Thankfully our man came over, and just jumped right in there. He started swirling around the mud making it nice and gloopy for us, and directed me to the steps (carved into the mud, made out of mud). I went first and I have to say, it was brilliant. I’m squeamish about a lot of things; spiders, daddy long legs, tomatoes, fish, but for some reason jumping into a pit of mud 1000 feet deep didn’t phase me. I LOVED it.
The town of Tolu
Tolu itself was a great place to relax for a couple of days. We were the only westerners around and I really like that. We went for lunch by the beach and asked for a menu, and were told its beef, fish or chicken take your pick, it’s simple.
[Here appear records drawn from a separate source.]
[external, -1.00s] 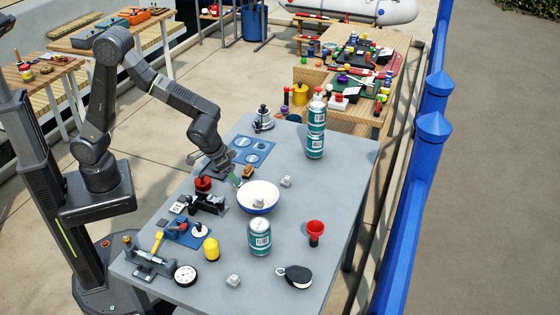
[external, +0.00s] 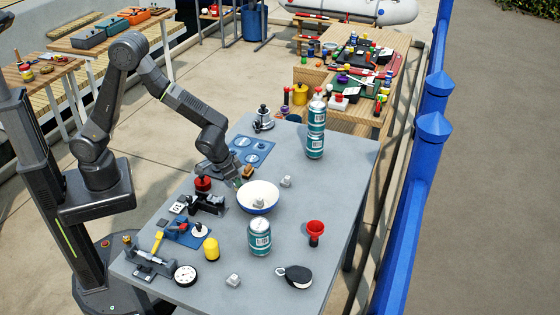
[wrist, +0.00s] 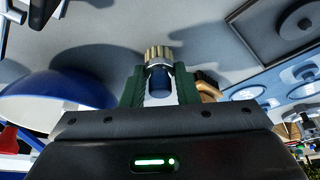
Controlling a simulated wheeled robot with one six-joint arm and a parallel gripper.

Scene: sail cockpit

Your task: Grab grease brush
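My gripper (external: 238,184) reaches down just left of the white bowl (external: 260,194), close above the grey table. In the wrist view, the green fingers of my gripper (wrist: 160,82) stand apart. Between them shows a small thing with a tan ribbed end and a dark blue body, which looks like the grease brush (wrist: 158,68). Small gaps seem to show beside its blue part, and I cannot tell whether a finger touches it. Its lower part is hidden by my gripper. I cannot make the brush out in the external view.
The bowl, blue outside, is close at the left in the wrist view (wrist: 55,100). A wooden brown block (external: 248,171), a blue panel (external: 251,150) and a red round item (external: 203,184) lie around my gripper. A teal can (external: 260,237) stands in front.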

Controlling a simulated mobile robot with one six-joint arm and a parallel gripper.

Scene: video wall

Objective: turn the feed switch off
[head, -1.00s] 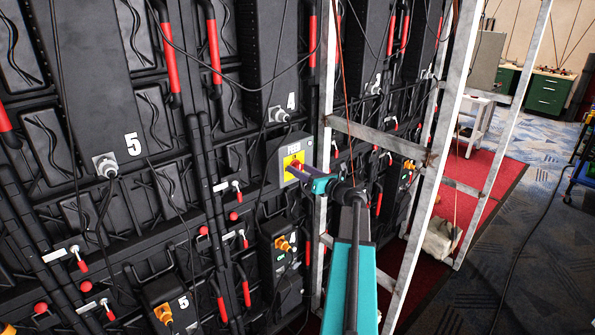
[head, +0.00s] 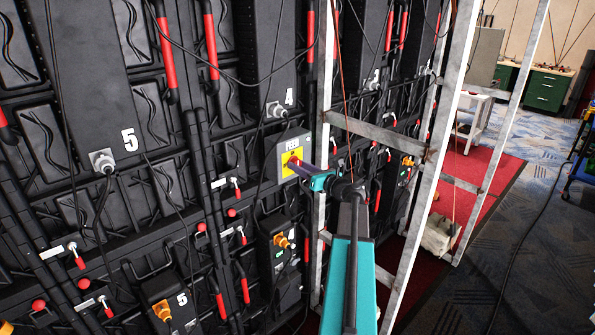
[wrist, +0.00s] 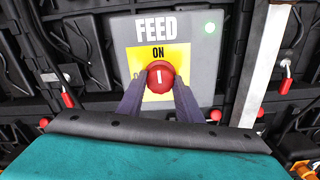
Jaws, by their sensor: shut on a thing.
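The feed switch (wrist: 161,77) is a red round knob on a yellow plate, on a grey box labelled FEED (wrist: 202,54). Its white mark stands upright, in line with the word ON above it. In the head view the switch (head: 292,161) faces my arm. My gripper (wrist: 160,88) is shut on the knob, one finger on each side. In the head view my gripper (head: 302,166) reaches the box from the right. The fingers hide the knob's lower sides.
A grey metal frame post (head: 323,120) stands just right of the box, and its crossbar (head: 375,135) runs behind my arm. Black panels with cables and red handles (head: 211,60) surround the box. Open floor (head: 510,240) lies to the right.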

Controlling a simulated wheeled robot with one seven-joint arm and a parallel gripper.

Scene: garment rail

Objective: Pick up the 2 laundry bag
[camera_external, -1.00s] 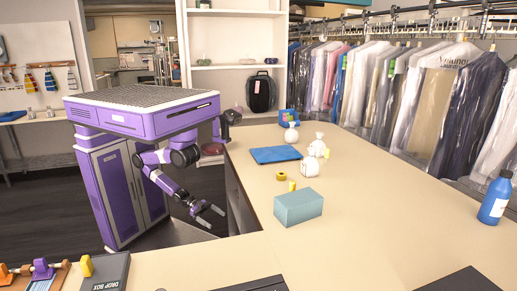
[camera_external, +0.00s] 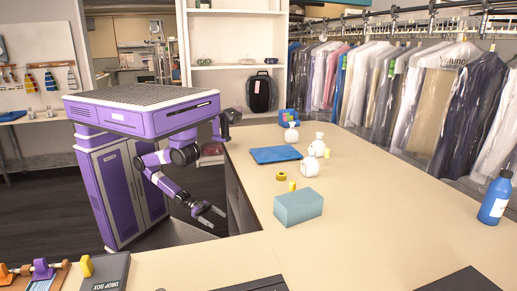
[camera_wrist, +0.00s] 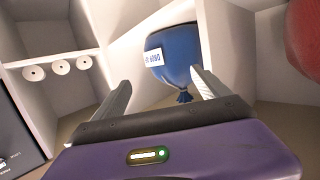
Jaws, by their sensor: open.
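My gripper (camera_external: 217,219) hangs low beside the counter in the external view, with its two fingers apart. In the wrist view my gripper (camera_wrist: 161,80) is open and empty. A blue tied bag (camera_wrist: 172,55) with a white printed label lies beyond the fingers, mostly between their tips, with its knotted neck toward me. It is inside a pale compartment. I cannot tell whether either finger touches it. Part of a rounded red thing (camera_wrist: 306,38), perhaps another bag, shows at the right edge. White tied bags stand on the counter in the external view, one (camera_external: 310,168) nearest.
Pale partition walls (camera_wrist: 148,30) close around the blue bag. The counter (camera_external: 380,225) holds a teal box (camera_external: 298,207), a blue folded cloth (camera_external: 275,155), yellow tape (camera_external: 281,177) and a blue bottle (camera_external: 495,197). Garments (camera_external: 400,90) hang along the right.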

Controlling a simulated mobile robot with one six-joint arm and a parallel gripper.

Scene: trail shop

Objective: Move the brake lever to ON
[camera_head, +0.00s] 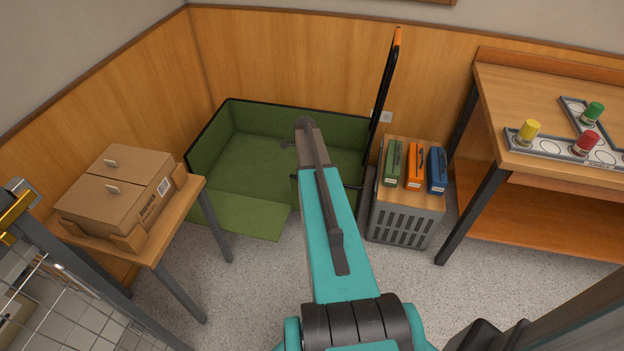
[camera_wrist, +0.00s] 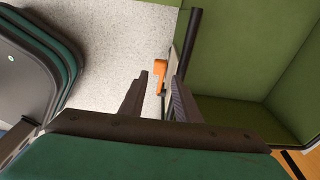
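The brake lever (camera_wrist: 161,68) is a small orange handle beside the green wagon's wall in the wrist view. A thin dark stem shows below it. In the head view my arm hides it. Its ON and OFF marks are not legible. My gripper (camera_wrist: 159,78) is open, its two dark fingers apart, with the lever showing between the fingertips. I cannot tell whether they touch it. The green wagon (camera_head: 235,212) stands in the corner in the head view, its front flap down; my gripper (camera_head: 301,136) is over its near right side.
A black pull handle (camera_head: 384,85) with an orange tip rises behind my gripper. A grey crate (camera_head: 405,222) with three boxes stands right of the wagon. A small table (camera_head: 190,190) with cartons is at left, a workbench (camera_head: 485,185) at right. Speckled floor in front is clear.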

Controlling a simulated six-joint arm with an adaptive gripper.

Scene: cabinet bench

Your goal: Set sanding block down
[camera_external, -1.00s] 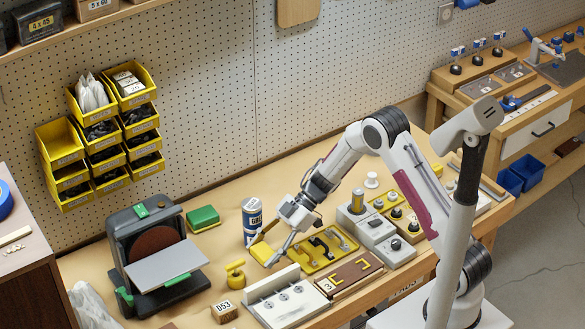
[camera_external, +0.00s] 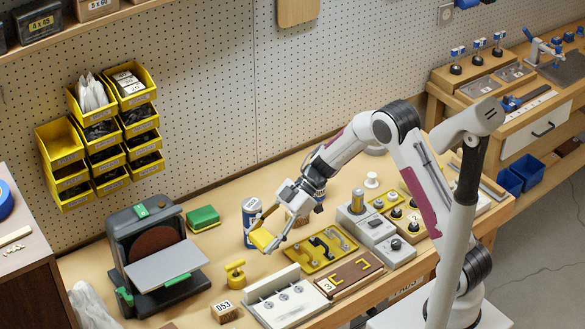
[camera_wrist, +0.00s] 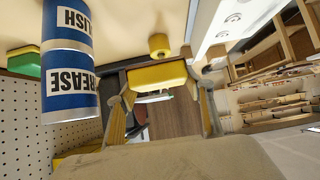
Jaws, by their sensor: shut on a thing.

During our 2 days there we saw 2 protests, quite a lot I think, but they seemed to be really enjoying themselves.
There aren’t many cars in tolu making it a more quiet, less rushed town. Taxis are in form of bicycles with added seats, para soles and sound systems. If you’re not too tall for the seat (great excuse Mickaël), you’ll have to pedal your way through town with the drive, no discount.
A lady heard us speaking English and rushed out of her house saying something we couldn’t understand. We decided to follow her into her house (she didn’t give us much choice) and it turned out she wanted us to help her kids with their English homework! And so we proceeded to teach a 2 hour English lesson. It made me remember how much I love teaching, and gave me a great idea for a new YouTube channel, helping children with the pronunciation of English words. These girls we taught were writing paragraphs and using “used to” in conversation, but couldn’t make the sounds they needed to say “hello”. It felt like a lost cause, they need to go back to basics so badly, but it requires time and practise. So I’m going to develop something to help children like them, so that they will have the confidence to speak English from an early age. Watch this space!